Data supplied

────────────────────────────────────────

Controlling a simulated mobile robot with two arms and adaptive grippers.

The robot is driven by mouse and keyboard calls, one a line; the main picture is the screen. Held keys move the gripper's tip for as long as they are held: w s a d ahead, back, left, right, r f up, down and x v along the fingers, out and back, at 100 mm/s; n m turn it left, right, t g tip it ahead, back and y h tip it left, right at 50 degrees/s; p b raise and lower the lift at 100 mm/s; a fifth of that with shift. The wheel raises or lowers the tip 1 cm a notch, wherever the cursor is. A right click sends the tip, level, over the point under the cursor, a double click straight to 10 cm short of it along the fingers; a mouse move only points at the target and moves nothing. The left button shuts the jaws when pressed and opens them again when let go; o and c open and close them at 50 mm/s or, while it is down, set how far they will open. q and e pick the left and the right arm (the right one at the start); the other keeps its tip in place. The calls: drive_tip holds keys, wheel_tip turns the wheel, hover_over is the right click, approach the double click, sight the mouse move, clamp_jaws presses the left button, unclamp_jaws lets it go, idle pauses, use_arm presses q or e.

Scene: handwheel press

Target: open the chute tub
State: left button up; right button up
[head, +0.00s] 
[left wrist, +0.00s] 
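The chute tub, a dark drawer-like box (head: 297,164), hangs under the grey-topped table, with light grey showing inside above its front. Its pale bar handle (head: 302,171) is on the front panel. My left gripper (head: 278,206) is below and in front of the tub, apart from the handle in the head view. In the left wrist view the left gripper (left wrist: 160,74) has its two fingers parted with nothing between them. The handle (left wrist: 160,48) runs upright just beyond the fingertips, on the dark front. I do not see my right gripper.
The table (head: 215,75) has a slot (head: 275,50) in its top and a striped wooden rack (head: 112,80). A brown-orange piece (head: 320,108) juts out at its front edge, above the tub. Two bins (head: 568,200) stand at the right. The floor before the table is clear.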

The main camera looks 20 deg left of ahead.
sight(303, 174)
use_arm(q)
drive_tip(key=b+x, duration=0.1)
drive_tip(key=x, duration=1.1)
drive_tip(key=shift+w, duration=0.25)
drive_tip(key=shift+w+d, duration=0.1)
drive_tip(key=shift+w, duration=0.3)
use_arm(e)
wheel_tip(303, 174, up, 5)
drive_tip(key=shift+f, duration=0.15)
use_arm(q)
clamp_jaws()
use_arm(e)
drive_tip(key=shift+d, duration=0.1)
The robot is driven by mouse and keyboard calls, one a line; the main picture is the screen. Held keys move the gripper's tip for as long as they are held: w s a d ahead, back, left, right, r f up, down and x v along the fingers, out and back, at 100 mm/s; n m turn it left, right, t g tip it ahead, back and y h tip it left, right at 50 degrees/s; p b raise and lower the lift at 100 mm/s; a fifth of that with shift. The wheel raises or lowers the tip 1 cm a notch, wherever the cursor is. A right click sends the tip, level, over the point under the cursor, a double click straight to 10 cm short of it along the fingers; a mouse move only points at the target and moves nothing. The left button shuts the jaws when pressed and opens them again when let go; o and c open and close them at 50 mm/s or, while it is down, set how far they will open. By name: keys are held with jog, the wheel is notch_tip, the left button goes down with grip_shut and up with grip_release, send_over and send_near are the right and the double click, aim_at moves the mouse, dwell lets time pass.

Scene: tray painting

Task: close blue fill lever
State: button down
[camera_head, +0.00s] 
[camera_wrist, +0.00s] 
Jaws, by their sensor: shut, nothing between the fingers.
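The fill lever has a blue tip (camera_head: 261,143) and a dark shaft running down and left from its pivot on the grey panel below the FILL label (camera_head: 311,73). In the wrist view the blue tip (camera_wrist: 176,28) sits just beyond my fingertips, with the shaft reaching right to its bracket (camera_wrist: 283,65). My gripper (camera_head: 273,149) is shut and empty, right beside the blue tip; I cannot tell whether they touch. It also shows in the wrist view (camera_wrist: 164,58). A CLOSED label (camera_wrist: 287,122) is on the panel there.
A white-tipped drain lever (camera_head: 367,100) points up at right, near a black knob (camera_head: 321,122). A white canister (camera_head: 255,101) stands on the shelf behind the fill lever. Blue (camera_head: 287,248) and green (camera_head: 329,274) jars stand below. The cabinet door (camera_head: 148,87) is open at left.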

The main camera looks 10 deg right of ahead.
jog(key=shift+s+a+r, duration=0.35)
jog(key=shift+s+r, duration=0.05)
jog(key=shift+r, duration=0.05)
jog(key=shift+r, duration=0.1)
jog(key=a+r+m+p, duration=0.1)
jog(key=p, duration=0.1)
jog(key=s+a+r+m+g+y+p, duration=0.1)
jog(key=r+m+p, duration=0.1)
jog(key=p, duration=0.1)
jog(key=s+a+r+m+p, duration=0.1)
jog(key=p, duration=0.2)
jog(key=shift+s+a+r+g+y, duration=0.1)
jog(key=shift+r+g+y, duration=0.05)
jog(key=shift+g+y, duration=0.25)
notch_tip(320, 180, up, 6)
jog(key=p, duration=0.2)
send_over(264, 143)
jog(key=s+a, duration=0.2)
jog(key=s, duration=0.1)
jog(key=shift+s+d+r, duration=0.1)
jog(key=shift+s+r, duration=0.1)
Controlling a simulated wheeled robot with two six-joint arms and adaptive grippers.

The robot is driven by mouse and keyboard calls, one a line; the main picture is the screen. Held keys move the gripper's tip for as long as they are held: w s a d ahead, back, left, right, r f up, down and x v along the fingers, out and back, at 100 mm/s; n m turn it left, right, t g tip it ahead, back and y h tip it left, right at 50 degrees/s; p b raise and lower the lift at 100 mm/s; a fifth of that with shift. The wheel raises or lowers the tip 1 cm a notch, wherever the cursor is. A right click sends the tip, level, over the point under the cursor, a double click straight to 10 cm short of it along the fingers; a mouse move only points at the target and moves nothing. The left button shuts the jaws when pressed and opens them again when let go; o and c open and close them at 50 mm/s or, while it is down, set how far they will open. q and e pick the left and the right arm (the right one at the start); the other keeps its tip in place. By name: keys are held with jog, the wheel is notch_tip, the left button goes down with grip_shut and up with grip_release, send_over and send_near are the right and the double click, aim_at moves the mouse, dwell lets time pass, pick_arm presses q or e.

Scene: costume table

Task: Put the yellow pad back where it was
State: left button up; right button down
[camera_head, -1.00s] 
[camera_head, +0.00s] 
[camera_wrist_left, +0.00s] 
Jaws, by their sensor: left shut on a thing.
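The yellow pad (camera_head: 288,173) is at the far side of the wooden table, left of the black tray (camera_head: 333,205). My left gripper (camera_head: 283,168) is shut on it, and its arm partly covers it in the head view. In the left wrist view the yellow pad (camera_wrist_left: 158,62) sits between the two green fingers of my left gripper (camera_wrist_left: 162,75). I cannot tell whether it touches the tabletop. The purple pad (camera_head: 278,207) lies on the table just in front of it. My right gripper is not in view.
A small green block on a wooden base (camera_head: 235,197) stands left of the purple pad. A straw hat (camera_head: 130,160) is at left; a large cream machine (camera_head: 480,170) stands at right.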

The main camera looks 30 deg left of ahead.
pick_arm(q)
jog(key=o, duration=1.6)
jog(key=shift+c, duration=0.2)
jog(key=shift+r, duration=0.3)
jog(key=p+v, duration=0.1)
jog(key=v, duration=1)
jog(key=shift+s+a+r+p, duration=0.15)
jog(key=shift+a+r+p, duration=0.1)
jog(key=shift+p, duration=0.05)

────────────────────────────────────────

Stated task
Search the preceding listing for "Controlling" and extract every line where it is found.

Solution
Controlling a simulated mobile robot with two arms and adaptive grippers.
Controlling a simulated wheeled robot with two six-joint arms and adaptive grippers.

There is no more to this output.